Twitter, social media, and interactions are cool. But misinformation, distrust, and lack of transparency are not cool. We believe Twitter is a powerful platform that can change the world for the better through instant exchange of information, however, nowadays it doesn't seem like it always serves a purpose it was created for. We see governments, politicized groups, and other people interfering with democracy and free speech, while spreading "fake news" and misinformation everywhere. This is why we created this project. We hope this prototype will give a good start to the idea of bias detection and healthier social media interactions between people.
What it does
This project uses machine learning in TensorFlow, Python programming language, and Twitter API. It is a tool used to detect bias in tweets and tweet-like messages by analyzing their word structures and assigning them a percentage from 0% to 100%, where 0% is not biased at all and 100% is extremely biased. We hope that this prototype will show some potential in application of this topic and will interest someone like Twitter in incorporating our idea into their products.
How I built it
We built it in three stages: data collection, model training, and showcasing our results. Each of those stages were equally important and we worked hard to finish them in such a small amount of time and given resources.
We collected our data using Twitter API in Python. We set up our
config.py with authentication keys and other important to us data, created a
tweet_bias_detection_utils.py that collects the tweets from specific Twitter account defined earlier, and filters our quality tweets that exceed a certain character limit. In our case, we chose the number of characters to be 49. The main logic of data collection is shown in the code snippet below from
def func(...): """...""" api = get_tweepy_api(get_tweepy_config()) accounts = get_accounts_of_interest() biases_col, tweets_col = list(), list() for account, bias in accounts.items(): acc_count = 0 tweets = api.user_timeline(screen_name=account, count=300, include_rts=False) for tweet in tweets: clean_tweet_text = re.sub(r'https?:\/\/.*[\r\n]*', '', tweet.text, flags=re.MULTILINE) if len(clean_tweet_text) > len_tweets and acc_count < num_tweets: sub_bias = bias - 10 biases_col.append(sub_bias) tweets_col.append(clean_tweet_text) # ... return data
There was a lot of research that came into model training and choosing the best model that could be used.
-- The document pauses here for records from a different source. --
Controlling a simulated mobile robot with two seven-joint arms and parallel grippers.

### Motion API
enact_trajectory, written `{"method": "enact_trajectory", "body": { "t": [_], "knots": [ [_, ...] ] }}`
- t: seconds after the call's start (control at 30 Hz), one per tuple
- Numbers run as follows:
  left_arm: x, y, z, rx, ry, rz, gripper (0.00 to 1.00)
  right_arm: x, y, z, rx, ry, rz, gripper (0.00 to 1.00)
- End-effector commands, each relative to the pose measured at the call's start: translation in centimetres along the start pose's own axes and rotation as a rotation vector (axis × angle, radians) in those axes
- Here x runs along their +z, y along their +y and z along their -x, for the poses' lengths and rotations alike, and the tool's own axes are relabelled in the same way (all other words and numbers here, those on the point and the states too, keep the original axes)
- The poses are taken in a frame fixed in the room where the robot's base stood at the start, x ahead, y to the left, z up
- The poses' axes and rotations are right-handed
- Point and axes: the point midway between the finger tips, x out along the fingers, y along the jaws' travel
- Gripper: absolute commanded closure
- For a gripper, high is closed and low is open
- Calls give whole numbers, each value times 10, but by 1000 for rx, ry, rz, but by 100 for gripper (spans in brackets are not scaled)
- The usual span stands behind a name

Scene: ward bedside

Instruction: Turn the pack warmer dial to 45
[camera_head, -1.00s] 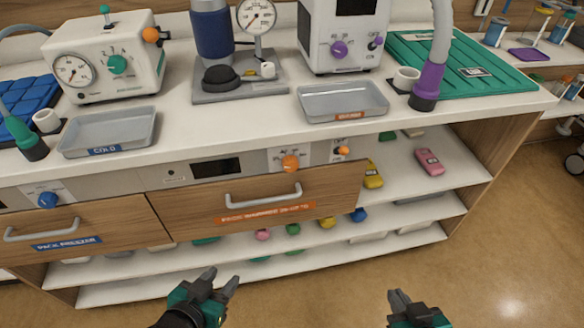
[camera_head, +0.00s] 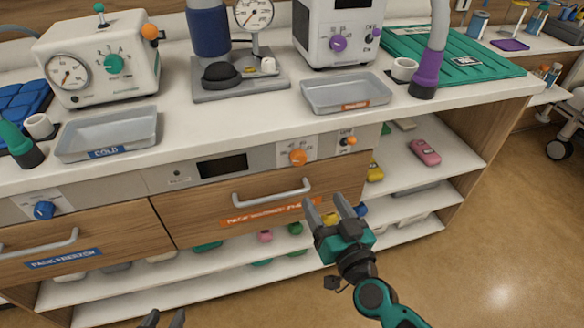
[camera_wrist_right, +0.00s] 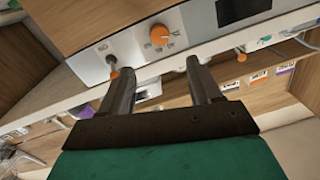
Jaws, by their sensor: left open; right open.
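The pack warmer is the wooden drawer (camera_head: 258,205) with an orange label, under a grey panel with a dark display. Its orange dial (camera_head: 298,157) sits on that panel, right of the display. The dial also shows in the right wrist view (camera_wrist_right: 159,34), beyond the fingers; its exact setting is too small to read. My right gripper (camera_head: 330,208) is open and empty in front of the drawer's right part, below the dial and apart from it. Its fingers (camera_wrist_right: 160,85) also show in the wrist view. My left gripper (camera_head: 163,318) is at the bottom edge, only its fingertips visible, apart and empty.
A smaller orange knob (camera_head: 349,141) sits right of the dial. The drawer handle (camera_head: 272,193) juts out below the panel. A blue dial (camera_head: 44,210) is on the pack freezer at left. Metal trays (camera_head: 345,105) and devices stand on the counter above. The floor in front is clear.

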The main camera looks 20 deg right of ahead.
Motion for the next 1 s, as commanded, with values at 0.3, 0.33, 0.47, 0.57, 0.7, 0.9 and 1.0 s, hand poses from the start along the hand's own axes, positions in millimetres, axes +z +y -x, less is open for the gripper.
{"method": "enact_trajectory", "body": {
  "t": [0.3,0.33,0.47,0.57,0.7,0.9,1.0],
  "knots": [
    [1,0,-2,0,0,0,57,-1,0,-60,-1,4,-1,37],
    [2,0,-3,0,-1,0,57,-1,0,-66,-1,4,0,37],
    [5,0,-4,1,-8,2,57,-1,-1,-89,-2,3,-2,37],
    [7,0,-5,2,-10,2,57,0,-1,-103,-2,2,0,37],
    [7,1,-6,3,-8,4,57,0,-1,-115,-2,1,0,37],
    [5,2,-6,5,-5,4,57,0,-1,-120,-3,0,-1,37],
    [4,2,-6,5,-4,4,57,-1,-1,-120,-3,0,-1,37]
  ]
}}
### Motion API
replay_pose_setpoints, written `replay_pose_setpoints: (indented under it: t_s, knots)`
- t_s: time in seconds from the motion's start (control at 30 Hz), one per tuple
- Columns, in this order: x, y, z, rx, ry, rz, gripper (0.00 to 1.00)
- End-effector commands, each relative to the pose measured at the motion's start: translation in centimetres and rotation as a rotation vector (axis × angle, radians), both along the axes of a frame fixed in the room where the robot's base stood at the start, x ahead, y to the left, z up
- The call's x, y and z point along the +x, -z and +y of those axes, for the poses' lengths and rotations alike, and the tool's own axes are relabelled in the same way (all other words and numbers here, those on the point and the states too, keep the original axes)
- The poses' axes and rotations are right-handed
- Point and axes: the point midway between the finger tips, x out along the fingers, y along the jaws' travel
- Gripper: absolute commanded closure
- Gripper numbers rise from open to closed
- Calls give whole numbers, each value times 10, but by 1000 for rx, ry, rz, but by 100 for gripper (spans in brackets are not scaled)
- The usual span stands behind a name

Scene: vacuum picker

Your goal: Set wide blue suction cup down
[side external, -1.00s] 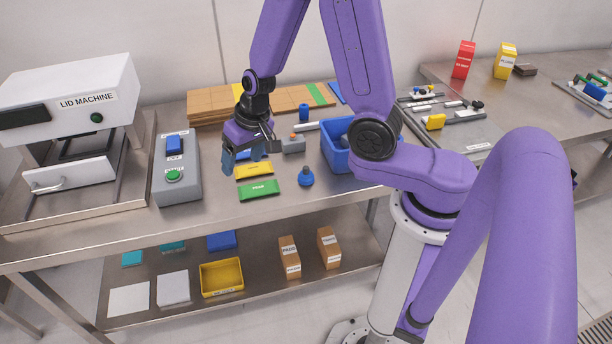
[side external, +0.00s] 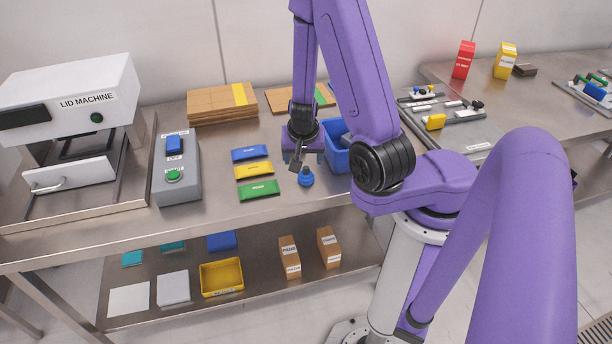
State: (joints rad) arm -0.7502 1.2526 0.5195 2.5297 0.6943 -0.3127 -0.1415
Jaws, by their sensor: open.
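The wide blue suction cup (side external: 306,178) stands upright on the steel table, near its front edge, to the right of the coloured packets. My gripper (side external: 304,162) is open and points down just above and behind the cup. I cannot tell whether its fingers touch the cup's top; nothing shows held between them.
Blue (side external: 249,154), yellow (side external: 254,171) and green (side external: 259,189) packets lie left of the cup. A blue bin (side external: 338,160) stands close on the right. A grey switch box (side external: 177,190) and the lid machine (side external: 75,95) are farther left. Cardboard stacks (side external: 215,105) lie behind.

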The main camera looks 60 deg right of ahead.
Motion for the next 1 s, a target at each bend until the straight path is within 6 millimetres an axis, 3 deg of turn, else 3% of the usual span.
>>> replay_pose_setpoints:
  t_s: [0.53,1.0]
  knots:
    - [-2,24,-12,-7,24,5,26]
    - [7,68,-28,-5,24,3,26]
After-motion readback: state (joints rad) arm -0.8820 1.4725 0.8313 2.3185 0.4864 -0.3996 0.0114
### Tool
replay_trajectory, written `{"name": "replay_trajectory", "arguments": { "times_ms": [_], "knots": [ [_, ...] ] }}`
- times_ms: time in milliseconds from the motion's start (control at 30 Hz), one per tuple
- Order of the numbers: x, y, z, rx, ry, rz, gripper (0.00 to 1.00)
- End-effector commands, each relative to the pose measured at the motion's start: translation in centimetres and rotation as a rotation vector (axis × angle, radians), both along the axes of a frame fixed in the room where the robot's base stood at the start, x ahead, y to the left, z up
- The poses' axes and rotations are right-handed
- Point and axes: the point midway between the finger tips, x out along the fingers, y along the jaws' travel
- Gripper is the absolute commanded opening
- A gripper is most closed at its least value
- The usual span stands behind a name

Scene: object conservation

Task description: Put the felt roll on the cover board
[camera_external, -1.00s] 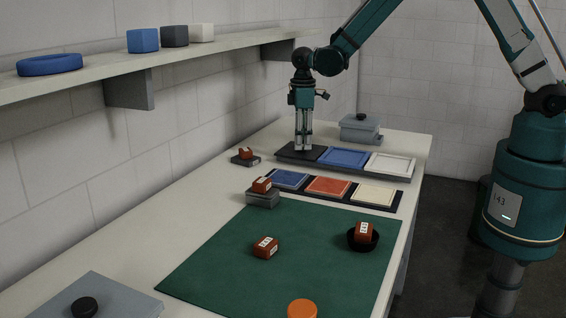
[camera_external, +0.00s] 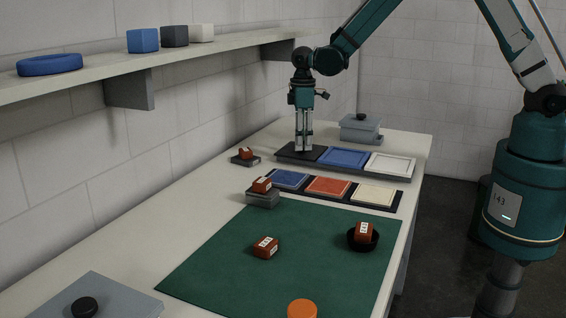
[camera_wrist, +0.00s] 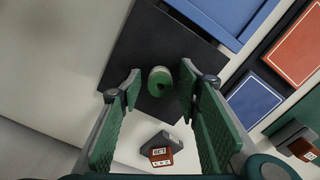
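The felt roll looks to be the small green cylinder with a dark hole in its end (camera_wrist: 160,80), standing on a dark square panel (camera_wrist: 136,48) in the wrist view. My gripper (camera_wrist: 160,76) is open, one finger on each side of the roll, with gaps showing. In the external view my gripper (camera_external: 304,151) points down at the dark left end of the back tray, and the roll cannot be made out there. I cannot tell which panel is the cover board. The back tray has a blue panel (camera_external: 344,157) and a white panel (camera_external: 391,163).
A front tray holds blue (camera_external: 290,179), red (camera_external: 328,186) and cream (camera_external: 373,194) panels. Red-brown labelled blocks stand on a small stand (camera_external: 246,161), a grey block (camera_external: 262,200), a black bowl (camera_external: 362,245) and the green mat (camera_external: 310,265). A grey knobbed box (camera_external: 360,135) stands behind.

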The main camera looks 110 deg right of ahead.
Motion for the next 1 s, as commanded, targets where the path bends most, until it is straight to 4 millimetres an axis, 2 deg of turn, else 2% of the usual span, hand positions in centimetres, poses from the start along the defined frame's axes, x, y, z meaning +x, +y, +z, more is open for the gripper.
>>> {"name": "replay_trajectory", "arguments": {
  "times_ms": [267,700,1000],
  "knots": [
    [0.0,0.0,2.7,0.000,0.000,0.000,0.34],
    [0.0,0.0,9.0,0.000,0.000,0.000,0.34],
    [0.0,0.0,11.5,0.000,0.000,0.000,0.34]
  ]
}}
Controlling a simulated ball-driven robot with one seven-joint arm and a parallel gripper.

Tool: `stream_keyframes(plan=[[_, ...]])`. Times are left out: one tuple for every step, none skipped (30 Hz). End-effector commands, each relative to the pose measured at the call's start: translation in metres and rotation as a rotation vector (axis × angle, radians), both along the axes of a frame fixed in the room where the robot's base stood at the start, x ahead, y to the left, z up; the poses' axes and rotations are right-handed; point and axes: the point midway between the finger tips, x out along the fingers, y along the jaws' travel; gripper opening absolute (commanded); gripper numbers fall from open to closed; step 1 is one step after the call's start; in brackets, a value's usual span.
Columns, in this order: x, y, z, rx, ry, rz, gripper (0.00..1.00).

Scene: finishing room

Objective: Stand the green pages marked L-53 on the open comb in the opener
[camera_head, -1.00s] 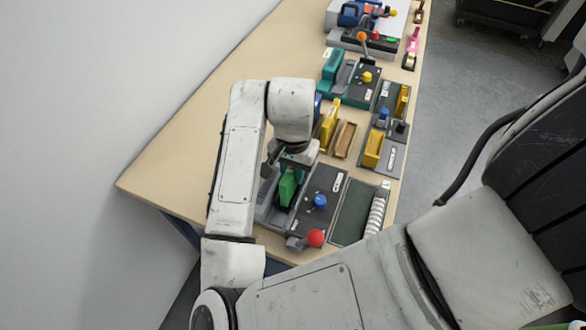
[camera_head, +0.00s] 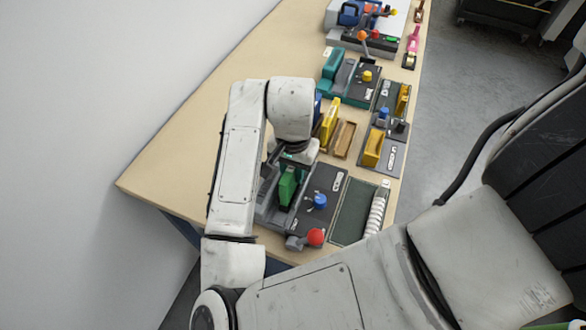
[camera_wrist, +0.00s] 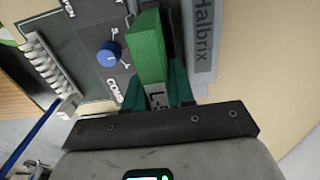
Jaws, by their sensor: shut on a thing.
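The green pages (camera_head: 287,186) stand upright in my gripper over the left part of the opener (camera_head: 330,183), a dark grey machine with a blue knob (camera_head: 320,201) and a red ball lever. In the wrist view the green block (camera_wrist: 147,48) has a pale label (camera_wrist: 158,97), partly hidden, reading about "L-5". My gripper (camera_wrist: 160,92) is shut on the pages with teal fingers at either side. The opener's knob (camera_wrist: 109,54) is beside the pages, near the lettering "COMB". The open comb is hidden; I cannot tell whether the pages touch it.
A grey rail marked Halbrix (camera_wrist: 203,40) runs close beside the pages. A dark green tray (camera_head: 351,213) with a white ribbed comb strip (camera_head: 376,212) lies right of the opener. Yellow blocks (camera_head: 330,124) and a wooden holder (camera_head: 345,139) stand behind. The table's left side (camera_head: 180,160) is clear.

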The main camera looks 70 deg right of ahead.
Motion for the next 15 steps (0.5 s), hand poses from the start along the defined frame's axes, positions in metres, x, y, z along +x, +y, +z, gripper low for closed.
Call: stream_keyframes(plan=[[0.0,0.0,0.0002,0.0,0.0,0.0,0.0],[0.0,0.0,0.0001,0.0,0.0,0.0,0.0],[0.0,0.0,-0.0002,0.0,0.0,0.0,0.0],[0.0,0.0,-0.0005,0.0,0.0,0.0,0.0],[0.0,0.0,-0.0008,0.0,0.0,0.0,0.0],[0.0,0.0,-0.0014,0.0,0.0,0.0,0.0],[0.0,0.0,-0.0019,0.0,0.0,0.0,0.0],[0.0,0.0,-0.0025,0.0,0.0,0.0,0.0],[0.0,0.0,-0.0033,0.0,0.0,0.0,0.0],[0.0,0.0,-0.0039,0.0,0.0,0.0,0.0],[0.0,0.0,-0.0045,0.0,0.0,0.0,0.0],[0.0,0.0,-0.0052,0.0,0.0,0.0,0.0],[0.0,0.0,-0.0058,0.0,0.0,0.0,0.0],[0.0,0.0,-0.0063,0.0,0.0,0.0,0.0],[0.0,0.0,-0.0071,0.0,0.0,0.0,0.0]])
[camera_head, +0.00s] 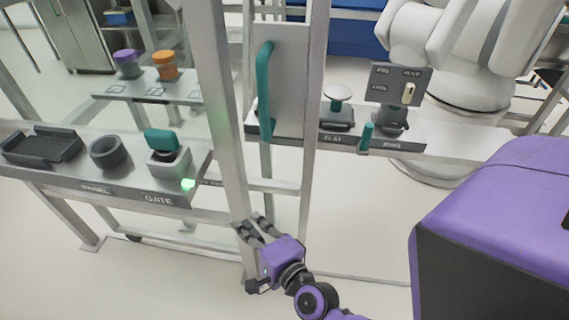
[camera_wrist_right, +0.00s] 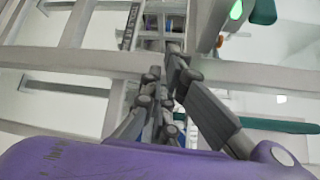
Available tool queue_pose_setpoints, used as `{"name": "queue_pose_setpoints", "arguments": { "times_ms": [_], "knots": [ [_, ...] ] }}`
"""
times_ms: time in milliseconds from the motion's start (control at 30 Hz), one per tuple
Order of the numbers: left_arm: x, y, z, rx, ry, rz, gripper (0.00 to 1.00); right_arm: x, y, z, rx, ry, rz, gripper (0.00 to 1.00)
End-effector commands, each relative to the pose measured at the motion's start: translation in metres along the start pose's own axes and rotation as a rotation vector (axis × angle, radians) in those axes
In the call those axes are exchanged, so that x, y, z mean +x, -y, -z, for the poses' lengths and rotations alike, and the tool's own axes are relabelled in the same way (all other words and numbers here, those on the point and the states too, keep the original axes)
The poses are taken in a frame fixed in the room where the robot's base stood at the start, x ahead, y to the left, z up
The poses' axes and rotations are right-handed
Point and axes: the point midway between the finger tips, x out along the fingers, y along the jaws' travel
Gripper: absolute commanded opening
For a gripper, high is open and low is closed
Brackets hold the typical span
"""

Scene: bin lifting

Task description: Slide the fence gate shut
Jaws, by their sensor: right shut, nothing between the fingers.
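The fence gate (camera_head: 291,75) is a grey panel in a metal frame, standing between the fence posts in the head view. Its long teal handle (camera_head: 264,92) is upright on the panel's left side. My right gripper (camera_head: 252,222) is shut and empty. It is well below the handle, in front of the foot of the thick fence post (camera_head: 222,110), and I cannot tell whether it touches the post. In the right wrist view the shut fingers (camera_wrist_right: 163,72) point up among metal bars, and a teal bar (camera_wrist_right: 280,126) lies to their right. My left gripper is not in view.
A shelf labelled GATE (camera_head: 158,199) at left holds a black tray (camera_head: 42,146), a dark ring (camera_head: 108,153) and a teal-topped button with a lit green lamp (camera_head: 188,184). Right of the gate, a shelf (camera_head: 420,135) carries fixtures. A white robot (camera_head: 480,45) stands behind.

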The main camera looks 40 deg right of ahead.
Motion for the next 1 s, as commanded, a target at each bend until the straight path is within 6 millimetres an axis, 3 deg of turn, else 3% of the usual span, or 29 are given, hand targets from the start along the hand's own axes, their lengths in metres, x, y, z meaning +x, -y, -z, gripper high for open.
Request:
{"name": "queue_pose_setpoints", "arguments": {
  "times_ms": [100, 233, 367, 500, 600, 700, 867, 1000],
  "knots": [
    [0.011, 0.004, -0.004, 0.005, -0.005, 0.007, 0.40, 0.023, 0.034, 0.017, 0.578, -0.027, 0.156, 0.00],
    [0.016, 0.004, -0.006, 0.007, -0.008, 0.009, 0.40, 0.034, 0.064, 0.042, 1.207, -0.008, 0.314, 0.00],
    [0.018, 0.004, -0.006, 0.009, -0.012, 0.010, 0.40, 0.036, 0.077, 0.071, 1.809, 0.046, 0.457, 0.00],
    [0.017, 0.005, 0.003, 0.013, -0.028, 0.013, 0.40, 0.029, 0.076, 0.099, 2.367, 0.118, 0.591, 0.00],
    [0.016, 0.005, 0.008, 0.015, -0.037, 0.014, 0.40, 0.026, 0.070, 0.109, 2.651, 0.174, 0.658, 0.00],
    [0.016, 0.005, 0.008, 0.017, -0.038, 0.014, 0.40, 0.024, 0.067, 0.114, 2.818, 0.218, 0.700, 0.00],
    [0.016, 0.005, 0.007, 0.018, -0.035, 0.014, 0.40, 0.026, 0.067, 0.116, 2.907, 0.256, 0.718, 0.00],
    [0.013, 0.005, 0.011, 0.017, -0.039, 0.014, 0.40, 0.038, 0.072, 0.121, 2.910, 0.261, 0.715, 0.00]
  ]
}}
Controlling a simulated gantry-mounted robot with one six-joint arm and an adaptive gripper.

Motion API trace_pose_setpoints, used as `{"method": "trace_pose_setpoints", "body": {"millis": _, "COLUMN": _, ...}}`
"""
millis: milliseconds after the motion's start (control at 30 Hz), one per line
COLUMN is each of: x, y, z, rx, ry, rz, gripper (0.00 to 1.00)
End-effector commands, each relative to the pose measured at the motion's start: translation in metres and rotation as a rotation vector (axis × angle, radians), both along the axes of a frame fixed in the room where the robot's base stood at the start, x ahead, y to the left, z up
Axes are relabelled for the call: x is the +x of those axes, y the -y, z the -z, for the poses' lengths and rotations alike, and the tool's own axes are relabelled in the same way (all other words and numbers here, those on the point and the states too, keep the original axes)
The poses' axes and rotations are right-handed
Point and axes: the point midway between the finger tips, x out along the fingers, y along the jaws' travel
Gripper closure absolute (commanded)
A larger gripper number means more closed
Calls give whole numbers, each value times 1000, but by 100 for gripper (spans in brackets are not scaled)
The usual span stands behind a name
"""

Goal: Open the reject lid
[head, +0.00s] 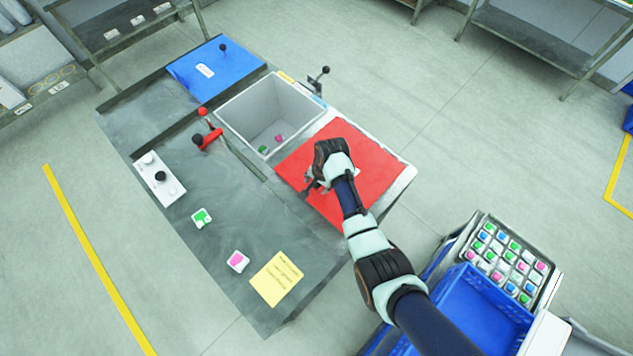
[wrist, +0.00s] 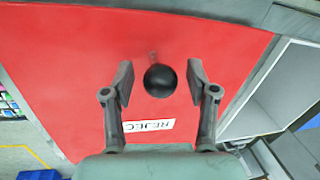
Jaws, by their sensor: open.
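The reject lid (head: 372,160) is a flat red panel at the right end of the station and appears shut. In the wrist view the lid (wrist: 70,75) fills most of the picture, with a white label (wrist: 148,126) reading "REJEC". A round black knob (wrist: 161,81) stands on the lid. My gripper (head: 316,184) is over the lid in the head view, where it hides the knob. In the wrist view my gripper (wrist: 161,85) is open, with one finger on each side of the knob. I cannot tell whether the fingers touch it.
An open grey bin (head: 240,105) with green and pink pieces lies left of the lid. Beyond it is a blue lid (head: 200,85) with a black knob. A red lever (head: 207,140) and a black-knobbed lever (head: 317,82) stand beside the bin. A blue crate (head: 490,310) is at lower right.

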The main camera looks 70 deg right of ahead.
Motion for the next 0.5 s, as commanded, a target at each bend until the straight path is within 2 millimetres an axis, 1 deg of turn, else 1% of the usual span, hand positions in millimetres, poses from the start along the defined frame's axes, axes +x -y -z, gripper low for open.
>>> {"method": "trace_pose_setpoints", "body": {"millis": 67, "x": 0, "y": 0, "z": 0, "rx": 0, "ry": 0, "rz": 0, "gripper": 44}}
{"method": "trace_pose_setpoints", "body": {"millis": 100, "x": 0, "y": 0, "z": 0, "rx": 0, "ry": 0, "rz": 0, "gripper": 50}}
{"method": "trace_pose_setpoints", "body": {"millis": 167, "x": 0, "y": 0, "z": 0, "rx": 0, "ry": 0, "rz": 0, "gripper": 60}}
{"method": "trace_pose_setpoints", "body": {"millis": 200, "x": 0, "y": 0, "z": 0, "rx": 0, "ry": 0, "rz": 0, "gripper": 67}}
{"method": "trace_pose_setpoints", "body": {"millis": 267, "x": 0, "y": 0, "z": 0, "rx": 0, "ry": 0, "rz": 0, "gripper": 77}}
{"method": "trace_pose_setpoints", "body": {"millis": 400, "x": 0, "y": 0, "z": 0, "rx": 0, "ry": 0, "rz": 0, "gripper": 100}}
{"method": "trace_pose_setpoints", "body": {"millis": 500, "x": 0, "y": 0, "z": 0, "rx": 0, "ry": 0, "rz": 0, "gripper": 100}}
We realize that our selection was the best for the purpose of this hackathon given the time and resource constraints. Still, our choice of a simple 1D convolutional neural network might not be suitable in case we want our feature to go into production. That being said, our architecture worked phenomenally well given small data and a tiny laptop to run breakthrough ideas on. Here is the architecture of our model:
def func(...): """...""" int_sequences_input = keras.Input(shape=(None,), dtype="int64") embedded_sequences = embedding_layer(int_sequences_input) x = layers.Conv1D(128, 4, activation="relu")(embedded_sequences) x = layers.MaxPooling1D(4)(x) x = layers.Conv1D(128, 4, activation="relu")(x) x = layers.MaxPooling1D(4)(x) x = layers.Conv1D(128, 4, activation="relu")(x) x = layers.GlobalMaxPooling1D()(x) x = layers.Dense(128, activation="relu")(x) x = layers.Dropout(0.5)(x) preds = layers.Dense(10, activation="softmax")(x) model = keras.Model(int_sequences_input, preds) # ... return model
With that model above, we achieved a phenomenal 80% accuracy on our training data set. Which proved to us that this is a viable approach. We also tested it using our own example phrases, and we felt like the responses from the model were fairly reasonable.
Showcasing our results
We chose to showcase our results through a website. Therefore, we purchased a server instance on Digital Cloud service that allows us to host the application using different settings. We also bought a domain name for our hack: https://codechella-tweet-bias.tech. We used Python to serve dynamic content with beautiful animation and interfaces. A mix of HTML and CSS was used to show what our model is capable of.
Challenges I ran into
The main challenge we ran into was hosting. We didn't allocate enough time for hosting our application. Since it wasn't static, we couldn't just use GitHub pages to kick start our deployment. Digital Ocean cloud instance and a fresh domain name were required to be able to produce a somewhat impressive project. However, after spending 2 hours before the deadline, we realized that it is not feasible, and therefore we couldn't finish deploying it. Although, we are aware of what caused the issue and what held us back for so long trying to deploy it: we ran all commands as
root, which did not allow us to finish setting up routing at the end. Next time that happens, we definitely know what to do and how to accomplish whatever we want.
Accomplishments that I'm proud of
- Get together with a teammate to work on a project.
- Working machine learning model that predicts values we want.
- Research-based project that (feels like) solves a problem.
- Lots of Python code to my public repository.
What I learned
- Using word embeddings in machine learning.
- Hosting in the cloud and the pain of DNS lookup (it could take days).
- Using pandas library better.
- Centering HTML and how painful it still is.
What's next for Tweet Bias Detector
- Include badges on influential Twitter accounts (see images).
- Improve our website for people to use.
- Incorporate new models and more data.
- (Maybe) publish a paper on this topic.
- Spread a word about this project!